Selena posterThe biopic Selena (1997) begins with an excited Selena Quintanilla-Pérez (played by Jennifer Lopez) surrounded by supportive family and friends and getting prepared to sing in the Houston Astrodome, February 26, 1995, to what reporters say is the arena’s largest crowd ever. But how did she get here? What’s the story behind Selena’s rise to fame? And so the movie gives a flashback to Corpus Christi, Texas, 1961, with Selena’s father, Abraham (Edward James Olmos), singing 50s love songs in a Mexican barbershop trio.

This talented trio is called The Dinos, and they are continually turned down by owners of white clubs because they are Mexican, and also refused by Mexican clubs because the group only knows "gringo music." Caught between two competing worlds, Abraham is haunted by memories of rejection until 1981, in Lake Jackson, Texas, when his nine-year-old daughter Selena takes an interest in her father’s hobby of singing his old tunes. Her interest sparks an idea in Abraham to start a family band, although "family" means only his son and two daughters, not himself. He forces the children to practice the music and even opens up a Mexican restaurant (for all those gringos that like Mexican food) so that he can showcase "Selena y Los Dinos" playing songs like “Blue Moon” and “Somewhere Over the Rainbow.” His wife fears that he is becoming obsessed with music again and living vicariously through his children, but Abraham insists that Selena has the talent to make it big and he continues to get publicity for the children, even after the restaurant goes broke due to "Reaganomics" and they have to leave their home. The children become depressed when they realize that their music isn’t as big a hit in the county fairs as it was in the restaurant because the Tejano audience enjoys only male performers. Then one day, in hopes of cheering up Selena, her mother teaches her the Cumbia dance moves of "the washing machine," which Selena uses to liven up the act. From here a star is born.

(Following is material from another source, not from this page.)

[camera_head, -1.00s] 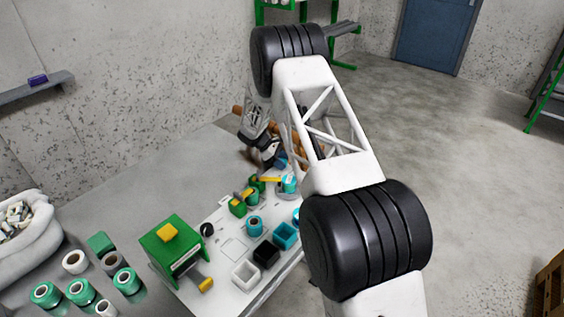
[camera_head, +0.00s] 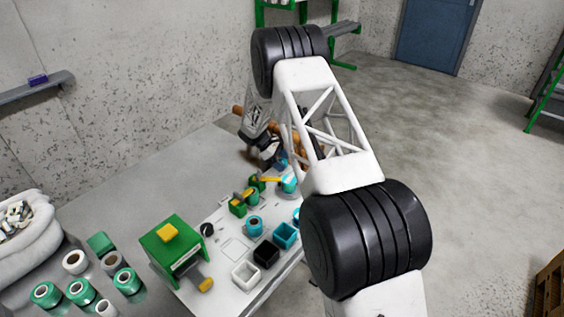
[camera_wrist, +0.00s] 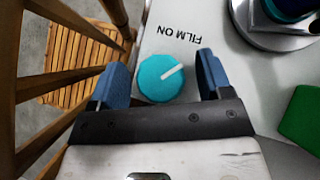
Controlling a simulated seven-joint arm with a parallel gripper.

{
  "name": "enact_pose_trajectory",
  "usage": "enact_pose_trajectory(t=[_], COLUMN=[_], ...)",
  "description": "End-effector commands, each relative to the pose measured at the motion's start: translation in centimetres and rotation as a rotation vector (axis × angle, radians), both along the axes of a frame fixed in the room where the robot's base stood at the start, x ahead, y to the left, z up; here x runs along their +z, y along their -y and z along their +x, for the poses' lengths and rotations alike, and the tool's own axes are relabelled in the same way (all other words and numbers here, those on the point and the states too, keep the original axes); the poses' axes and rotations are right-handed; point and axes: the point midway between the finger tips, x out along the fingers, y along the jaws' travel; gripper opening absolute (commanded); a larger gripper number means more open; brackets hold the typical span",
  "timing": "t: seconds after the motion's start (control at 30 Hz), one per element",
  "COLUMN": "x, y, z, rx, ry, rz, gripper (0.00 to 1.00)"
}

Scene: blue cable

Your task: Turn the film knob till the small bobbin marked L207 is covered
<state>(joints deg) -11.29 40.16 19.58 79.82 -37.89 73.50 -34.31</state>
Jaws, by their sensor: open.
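The film knob (camera_wrist: 160,80) is a round teal knob with a white pointer line, on a white board in the wrist view. Its pointer slants up to the right. The print "FILM ON" (camera_wrist: 179,33) shows upside down beside it. My gripper (camera_wrist: 162,82) is open, with a blue finger on each side of the knob; I cannot tell whether either finger touches it. In the head view my gripper (camera_head: 268,150) is small and partly hidden at the far end of the board. I cannot read an L207 mark on any bobbin.
The white board (camera_head: 236,247) carries a green box (camera_head: 172,243), a teal spool (camera_head: 254,226) and small square bins (camera_head: 265,254). Several green and white spools (camera_head: 81,291) stand at the left. A wooden slatted chair (camera_wrist: 80,65) stands close to the board's edge.

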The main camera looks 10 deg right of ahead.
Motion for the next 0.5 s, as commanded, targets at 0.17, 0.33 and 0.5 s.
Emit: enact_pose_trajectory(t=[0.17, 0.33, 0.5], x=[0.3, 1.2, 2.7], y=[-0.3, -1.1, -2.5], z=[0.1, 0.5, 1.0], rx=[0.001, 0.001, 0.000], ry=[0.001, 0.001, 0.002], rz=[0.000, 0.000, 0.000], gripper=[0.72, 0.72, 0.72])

The film jumps to 1989 in El Paso, Texas, with the family band playing to huge crowds at the county fair and Selena slowly becoming a sensation. Her fame is shown in many amusing situations, such as when the tour bus becomes stuck off the side of the road and two very tough-looking Mexicans with tattoos and goatees almost trip over each other at the chance of helping "Selenas." Her father continues to push for the big time, and although Selena is just as driven as he is, she still finds herself yearning for a normal life, one which offers someone whom she can love. Enter Chris Pérez (Jon Seda), a wild, rebel guitarist with long hair and ripped jeans, brought into the band despite Abraham’s complaints. After the family cleans up Chris's image, sparks begin to fly between him and Selena. On their tour of California, Chris lets his punk friends trash his hotel room and as a result is almost fired by the enraged Abraham. Chris declares to Selena that acts like a punk because she’s too good for him, and she responds that he is simply trying to keep up an image that isn’t him. After this encounter, their love blooms though Abraham becomes suspicious of their romance. The band members also become apprehensive of what this will do to the performances, but everything appears to be going well with their new number one song and a promising tour in Mexico.

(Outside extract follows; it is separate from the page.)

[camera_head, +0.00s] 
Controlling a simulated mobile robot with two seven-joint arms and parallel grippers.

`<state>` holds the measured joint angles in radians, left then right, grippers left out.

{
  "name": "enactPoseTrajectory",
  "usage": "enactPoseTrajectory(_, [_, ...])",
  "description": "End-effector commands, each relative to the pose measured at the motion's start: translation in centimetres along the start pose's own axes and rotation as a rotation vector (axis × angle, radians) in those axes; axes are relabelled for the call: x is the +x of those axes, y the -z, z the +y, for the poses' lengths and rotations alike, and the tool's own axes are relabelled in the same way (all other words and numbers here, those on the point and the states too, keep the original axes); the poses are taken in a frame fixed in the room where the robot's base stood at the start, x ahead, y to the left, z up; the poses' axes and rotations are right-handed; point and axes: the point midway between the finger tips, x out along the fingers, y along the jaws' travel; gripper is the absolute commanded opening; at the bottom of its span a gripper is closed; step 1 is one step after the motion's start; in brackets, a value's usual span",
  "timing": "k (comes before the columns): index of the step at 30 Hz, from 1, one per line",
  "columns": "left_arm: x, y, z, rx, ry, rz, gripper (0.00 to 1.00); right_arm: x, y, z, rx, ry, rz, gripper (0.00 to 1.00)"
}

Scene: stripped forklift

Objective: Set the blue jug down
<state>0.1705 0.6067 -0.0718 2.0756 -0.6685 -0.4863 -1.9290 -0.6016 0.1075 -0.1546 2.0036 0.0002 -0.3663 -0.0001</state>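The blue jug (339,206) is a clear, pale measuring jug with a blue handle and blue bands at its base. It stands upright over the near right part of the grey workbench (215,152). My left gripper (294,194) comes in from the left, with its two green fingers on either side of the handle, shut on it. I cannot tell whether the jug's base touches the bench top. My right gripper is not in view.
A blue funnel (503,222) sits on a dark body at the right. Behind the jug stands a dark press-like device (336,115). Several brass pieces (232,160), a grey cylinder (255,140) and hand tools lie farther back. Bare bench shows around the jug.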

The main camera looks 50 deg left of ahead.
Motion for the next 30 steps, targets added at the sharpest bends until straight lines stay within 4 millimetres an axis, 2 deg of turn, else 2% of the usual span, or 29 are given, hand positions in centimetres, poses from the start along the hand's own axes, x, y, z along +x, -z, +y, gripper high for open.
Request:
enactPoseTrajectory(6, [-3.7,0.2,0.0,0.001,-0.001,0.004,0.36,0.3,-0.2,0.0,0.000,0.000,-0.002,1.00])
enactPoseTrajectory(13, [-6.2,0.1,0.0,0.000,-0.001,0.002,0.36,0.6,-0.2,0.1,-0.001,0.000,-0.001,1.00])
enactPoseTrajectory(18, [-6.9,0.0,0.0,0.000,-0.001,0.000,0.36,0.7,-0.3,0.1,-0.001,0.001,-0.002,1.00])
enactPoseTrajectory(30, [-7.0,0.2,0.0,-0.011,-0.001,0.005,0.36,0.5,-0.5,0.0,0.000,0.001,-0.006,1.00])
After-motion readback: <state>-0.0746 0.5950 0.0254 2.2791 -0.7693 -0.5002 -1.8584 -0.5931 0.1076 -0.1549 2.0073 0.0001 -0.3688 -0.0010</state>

Abraham is hesitant to let his daughter perform in Mexico because although her songs are all in Spanish, it is not her native language. Still scarred from his own experiences as a singer, he exclaims that the Mexicans don’t accept Mexican-Americans; in fact, stuck in cultural limbo they constantly have to be more Mexican than the Mexicans and more American than the Americans! But Selena is persistent and shows her star quality when she charms the Mexican press which leads to an incredibly successful Mexican tour. Yet, despite all this good exposure, Abraham still can not tolerate Selena dating Chris and so he fires him, causing the two to take their relationship into hiding. Finally Selena is fed up with the situation and she and Chris marry without her father’s consent. Abraham is at first enraged, but then, when Selena returns home with her new husband, her father realizes that he had pushed her to do it and he is proud that she made the decision on her own. Selena’s family then welcomes Chris with open arms.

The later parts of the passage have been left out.